Слову изящьный в славянском языке не менее тысячи лет. На современный язык его можно перевести как изъятый, т. е. избранный из ряда себе подобных. В переводе хроник Георгия Амартола XI в. «паче слова изящьньствие его» (Амартол, 219) — это αριστεία ‘доблесть’. Изящьство — это превосходство в чем-то, некое выдающееся достоинство человека. В соответствии со вкусами того времени чаще всего это был ловкий, сильный, смелый, во всех отношениях превосходный по тем признакам, которые ценили в древности. В былинах тоже встречаются «изящные молодцы»; это — богатыри, которых изящными в нашем смысле слова не назовешь: «Мужь величествомъ тѣла и силою изяществуя» (Никон. лет., IX, 25). Еще и в XVI в. описывался «воевода нарочитъ (знатен) и полководецъ изященъ и удаль зѣло» (там же, XI, 56). Ни одно из определений не сохранило своих значений в современном языке. Изящный тут — ‘выдающийся’. С XVII в. известно значение слова ‘отборный, особый’; например, могут сказать «изящное повеление государя» — что-то вроде персонального поручения важному лицу. Таким образом, в конце Средневековья всякий, кого неожиданно назовут «изящным», выделяется не силой уже, а знатностью, это чем-то известный человек, может быть, даже и красивый (такое значение слово получает не ранее чем в конце XVII в.). Знаменитый «Словарь» Памвы Берынды в 1627 г. отмечает: «Изящество — знаменитость, превышанье», т. е. какое-то особое качество, которым выделяется данная личность.

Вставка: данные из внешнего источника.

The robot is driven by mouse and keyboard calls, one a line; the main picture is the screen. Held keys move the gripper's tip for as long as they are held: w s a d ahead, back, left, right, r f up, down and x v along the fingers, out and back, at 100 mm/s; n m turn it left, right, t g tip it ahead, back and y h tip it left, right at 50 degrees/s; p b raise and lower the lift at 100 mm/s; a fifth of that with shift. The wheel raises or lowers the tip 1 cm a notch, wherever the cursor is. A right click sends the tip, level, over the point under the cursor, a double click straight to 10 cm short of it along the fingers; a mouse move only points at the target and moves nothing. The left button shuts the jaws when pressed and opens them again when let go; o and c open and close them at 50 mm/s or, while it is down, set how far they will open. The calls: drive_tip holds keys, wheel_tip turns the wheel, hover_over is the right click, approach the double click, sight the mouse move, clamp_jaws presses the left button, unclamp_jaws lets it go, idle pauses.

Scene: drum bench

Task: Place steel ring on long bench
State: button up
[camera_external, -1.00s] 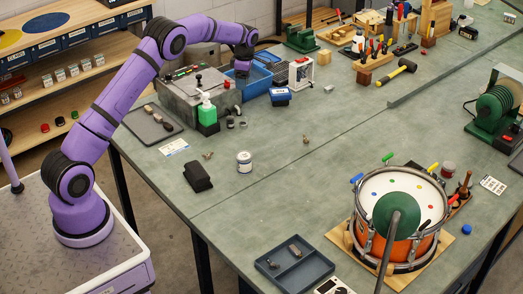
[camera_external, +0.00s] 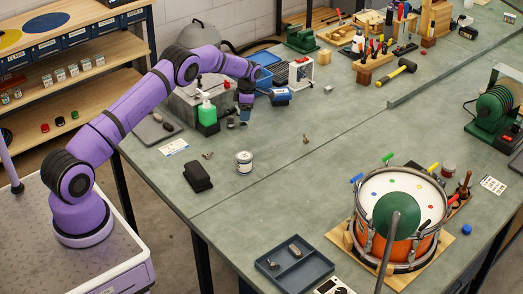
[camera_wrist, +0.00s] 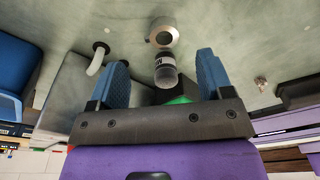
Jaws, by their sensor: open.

С XVIII в. началось влияние западных языков на литературный русский язык; а во французском, например, слово elegant точно соответствует значениям слова изящный. Оно и по происхождению значило то же, что славянское изящный: латинское elegans тоже — ‘избранный’. Столкновение в речи смыслов русского и французского слов, в условиях беспорядочного их употребления и частой взаимной замены, привело к сужению значений славянского слова. Отменно хороший, превосходный теперь перестал осознаваться как особый, главный. Изящный стали понимать как изысканно красивый, художественно тонкий; кстати, и значение слова тонкий как ‘утонченный’ также возникло под воздействием французского слова fin. Из нового прилагательного (по значению нового) образовались и термины изящество, изящность, которые употреблялись в сочетаниях типа «изящная словесность».
В «Словаре русских народных говоров» этого слова нет; у Владимира Даля оно всегда связано с обозначением художеств и искусств. Книжное происхождение слова подчеркивают все словари: изящно то, что соответствует представлениям об утонченной красоте, что воплощает красоту в ее чистом виде. В древности русским было чуждо понятие о красоте, отвлеченной от положительных качеств лица и его полезности. По их понятиям, только полезное и хорошее (доброе) способно быть красивым. Только благо — прекрасно.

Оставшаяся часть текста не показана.